__DIRECTIONS FOR THIS TASK__
Render the material again word for word, skipping the pictures in it.
### INFORMATION SHOWN
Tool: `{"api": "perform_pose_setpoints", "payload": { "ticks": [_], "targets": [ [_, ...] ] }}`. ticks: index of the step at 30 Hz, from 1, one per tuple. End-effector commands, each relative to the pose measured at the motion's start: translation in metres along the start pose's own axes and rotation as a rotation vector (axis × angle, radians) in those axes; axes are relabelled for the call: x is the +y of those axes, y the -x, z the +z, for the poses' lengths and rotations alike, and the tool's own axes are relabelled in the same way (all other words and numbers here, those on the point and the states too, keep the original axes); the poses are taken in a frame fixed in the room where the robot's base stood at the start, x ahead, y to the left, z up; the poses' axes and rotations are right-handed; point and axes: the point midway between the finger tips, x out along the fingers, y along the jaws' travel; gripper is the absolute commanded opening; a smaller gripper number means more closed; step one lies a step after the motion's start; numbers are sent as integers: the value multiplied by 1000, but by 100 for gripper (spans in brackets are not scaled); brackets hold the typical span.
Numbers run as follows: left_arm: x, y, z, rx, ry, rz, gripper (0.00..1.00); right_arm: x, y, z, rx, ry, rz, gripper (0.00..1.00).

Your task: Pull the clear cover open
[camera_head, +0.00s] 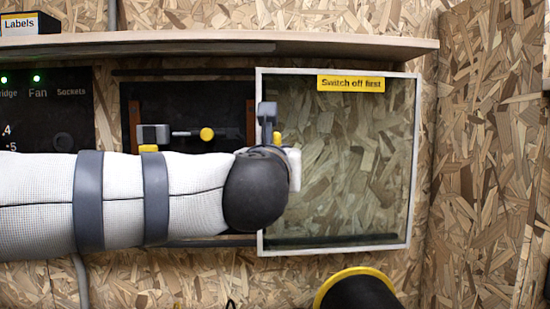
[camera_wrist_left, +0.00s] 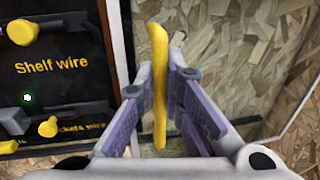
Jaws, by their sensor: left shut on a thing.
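The clear cover (camera_head: 340,215) is a see-through pane in a pale frame with a yellow "Switch off first" label. It stands to the right of a dark recessed panel (camera_head: 180,100), and much of that panel is uncovered. My left gripper (camera_wrist_left: 160,95) has its purple-padded fingers on both sides of a yellow upright handle (camera_wrist_left: 159,50) and is shut on it. In the head view my left arm and its dark wrist hide most of that gripper, by the cover's left edge. My right gripper is in neither view.
A grey switch block (camera_head: 154,134) and a yellow-tipped lever (camera_head: 206,134) show on the panel. A wooden shelf (camera_head: 330,45) runs above, with a labels box (camera_head: 28,24). A black round thing with a yellow rim (camera_head: 357,290) sits below the cover. Chipboard wall lies right of the cover.

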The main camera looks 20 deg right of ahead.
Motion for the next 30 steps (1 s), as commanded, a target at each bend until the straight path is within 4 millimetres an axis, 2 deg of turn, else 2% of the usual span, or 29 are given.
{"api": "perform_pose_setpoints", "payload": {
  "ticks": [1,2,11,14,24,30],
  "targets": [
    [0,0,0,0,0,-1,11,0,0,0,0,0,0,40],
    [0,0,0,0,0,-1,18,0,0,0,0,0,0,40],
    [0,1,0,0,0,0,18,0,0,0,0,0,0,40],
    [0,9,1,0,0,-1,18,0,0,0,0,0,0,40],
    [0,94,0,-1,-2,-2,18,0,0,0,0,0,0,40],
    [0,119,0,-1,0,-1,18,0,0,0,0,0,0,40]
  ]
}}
######
__FINISHED ANSWER__
Tool: `{"api": "perform_pose_setpoints", "payload": { "ticks": [_], "targets": [ [_, ...] ] }}`. ticks: index of the step at 30 Hz, from 1, one per tuple. End-effector commands, each relative to the pose measured at the motion's start: translation in metres along the start pose's own axes and rotation as a rotation vector (axis × angle, radians) in those axes; axes are relabelled for the call: x is the +y of those axes, y the -x, z the +z, for the poses' lengths and rotations alike, and the tool's own axes are relabelled in the same way (all other words and numbers here, those on the point and the states too, keep the original axes); the poses are taken in a frame fixed in the room where the robot's base stood at the start, x ahead, y to the left, z up; the poses' axes and rotations are right-handed; point and axes: the point midway between the finger tips, x out along the fingers, y along the jaws' travel; gripper is the absolute commanded opening; a smaller gripper number means more closed; step one lies a step after the motion's start; numbers are sent as integers: the value multiplied by 1000, but by 100 for gripper (spans in brackets are not scaled); brackets hold the typical span.
Numbers run as follows: left_arm: x, y, z, rx, ry, rz, gripper (0.00..1.00); right_arm: x, y, z, rx, ry, rz, gripper (0.00..1.00).

Your task: Pull the clear cover open
[camera_head, +0.00s] 
[camera_wrist_left, +0.00s] 
Jaws, by their sensor: left shut on a thing.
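The clear cover (camera_head: 340,215) is a see-through pane in a pale frame with a yellow "Switch off first" label. It stands to the right of a dark recessed panel (camera_head: 180,100), and much of that panel is uncovered. My left gripper (camera_wrist_left: 160,95) has its purple-padded fingers on both sides of a yellow upright handle (camera_wrist_left: 159,50) and is shut on it. In the head view my left arm and its dark wrist hide most of that gripper, by the cover's left edge. My right gripper is in neither view.
A grey switch block (camera_head: 154,134) and a yellow-tipped lever (camera_head: 206,134) show on the panel. A wooden shelf (camera_head: 330,45) runs above, with a labels box (camera_head: 28,24). A black round thing with a yellow rim (camera_head: 357,290) sits below the cover. Chipboard wall lies right of the cover.

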The main camera looks 20 deg right of ahead.
Motion for the next 30 steps (1 s), as commanded, a target at each bend until the straight path is within 4 millimetres an axis, 2 deg of turn, else 2% of the usual span, or 29 are given.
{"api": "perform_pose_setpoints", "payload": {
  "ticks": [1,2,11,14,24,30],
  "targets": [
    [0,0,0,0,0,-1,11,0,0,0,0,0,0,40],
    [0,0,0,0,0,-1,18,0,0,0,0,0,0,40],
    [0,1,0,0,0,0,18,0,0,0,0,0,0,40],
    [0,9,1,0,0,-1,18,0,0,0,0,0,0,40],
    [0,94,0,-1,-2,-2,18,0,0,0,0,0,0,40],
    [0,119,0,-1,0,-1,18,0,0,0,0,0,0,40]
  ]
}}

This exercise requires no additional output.